Political parties should be held accountable like a government and they must be answerable to people for all their actions, decisions and policies, a professor of social development said last week while talking about civil liberties in independent India at the Asiatic Society.
Kalpana Kannabiran, a professor at the Council for Social Development, cited a petition that came before the Andhra Pradesh High Court before the bifurcation of the state in 2014.
A Congress leader had gone to the high court alleging that there was not enough representation of people from Telangana region in the distribution of tickets.
“K.G. Kannabiran, the lawyer who represented the leader, argued against the lack of representation from Telangana region,” said Kalpana.
“He said that a party is a public body and not a private entity. Being a public body that fights election it is accountable to the people for every decision that it makes in the same manner as the state is accountable,” said Kalpana.
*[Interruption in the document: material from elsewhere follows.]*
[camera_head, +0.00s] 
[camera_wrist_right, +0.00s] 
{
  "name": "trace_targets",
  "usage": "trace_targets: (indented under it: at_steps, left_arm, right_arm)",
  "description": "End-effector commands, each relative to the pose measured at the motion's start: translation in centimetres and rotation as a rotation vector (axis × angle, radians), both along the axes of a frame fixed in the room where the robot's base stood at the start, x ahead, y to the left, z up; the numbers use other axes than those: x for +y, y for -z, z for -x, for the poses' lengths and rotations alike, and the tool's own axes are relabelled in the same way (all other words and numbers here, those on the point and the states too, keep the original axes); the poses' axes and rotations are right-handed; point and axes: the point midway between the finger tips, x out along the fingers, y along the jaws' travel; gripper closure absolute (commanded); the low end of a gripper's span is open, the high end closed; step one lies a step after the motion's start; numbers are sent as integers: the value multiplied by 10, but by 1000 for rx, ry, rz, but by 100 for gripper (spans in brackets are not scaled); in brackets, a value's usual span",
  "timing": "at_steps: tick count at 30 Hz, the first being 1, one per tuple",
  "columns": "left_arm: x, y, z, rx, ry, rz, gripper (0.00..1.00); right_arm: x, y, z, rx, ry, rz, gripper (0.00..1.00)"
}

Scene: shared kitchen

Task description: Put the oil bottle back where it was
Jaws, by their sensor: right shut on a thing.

K.G. Kannabiran, who is Kalpana’s father, was the national president of the People’s Union for Civil Liberties (PUCL) between 1995 and 2009.
The accountability of political parties should be understood as part of the constitutional scheme, Kalpana said.
Political parties are bound to answer how they select their candidates, what they do, the question of their funding and the policies it adopts, Kalpana said while trying to highlight the argument that KG had made in court.
Kalpana was delivering a talk titled ‘Speaking the Constitution: A Biography of Civil Liberties in Independent India’ as a part of the Indira Gandhi Memorial Lecture.